**SET PROBLEM:** Take the lines of the data below from the very first through the line containing "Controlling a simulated" and output them exactly, pictures excluded.

**SOURCE EXCERPT:**
—————

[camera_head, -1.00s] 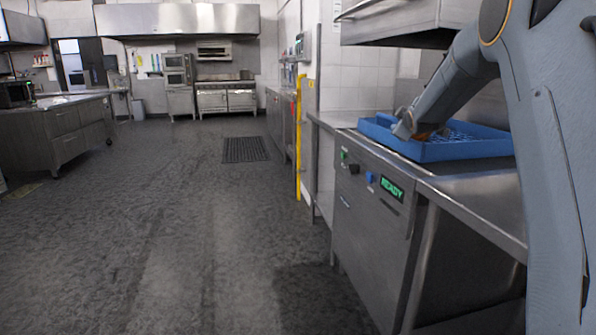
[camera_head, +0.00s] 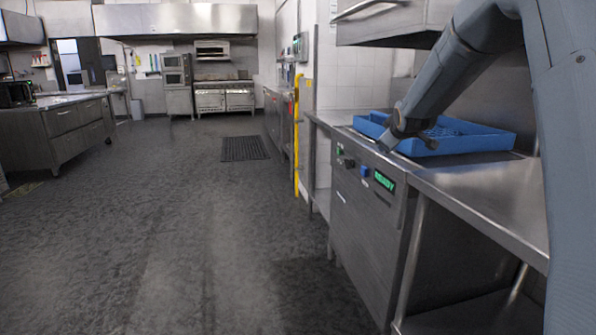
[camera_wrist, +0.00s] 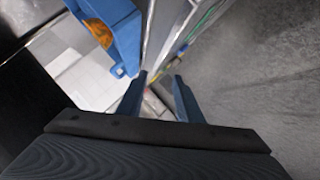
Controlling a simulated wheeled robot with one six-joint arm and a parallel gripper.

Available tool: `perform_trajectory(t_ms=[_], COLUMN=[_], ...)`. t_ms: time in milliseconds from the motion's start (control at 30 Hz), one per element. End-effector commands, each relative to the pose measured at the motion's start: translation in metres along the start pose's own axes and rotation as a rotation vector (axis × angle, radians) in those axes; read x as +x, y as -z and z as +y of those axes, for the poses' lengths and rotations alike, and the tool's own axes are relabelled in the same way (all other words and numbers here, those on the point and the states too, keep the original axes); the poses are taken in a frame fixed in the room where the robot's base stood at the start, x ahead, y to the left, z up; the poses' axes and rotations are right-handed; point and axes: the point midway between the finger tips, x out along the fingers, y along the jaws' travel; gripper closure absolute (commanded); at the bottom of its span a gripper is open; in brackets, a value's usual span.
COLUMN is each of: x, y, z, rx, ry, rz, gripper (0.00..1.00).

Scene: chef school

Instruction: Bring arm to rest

—————

**SOLUTION:**
[camera_head, -1.00s] 
[camera_head, +0.00s] 
[camera_wrist, +0.00s] 
Controlling a simulated wheeled robot with one six-joint arm and a parallel gripper.

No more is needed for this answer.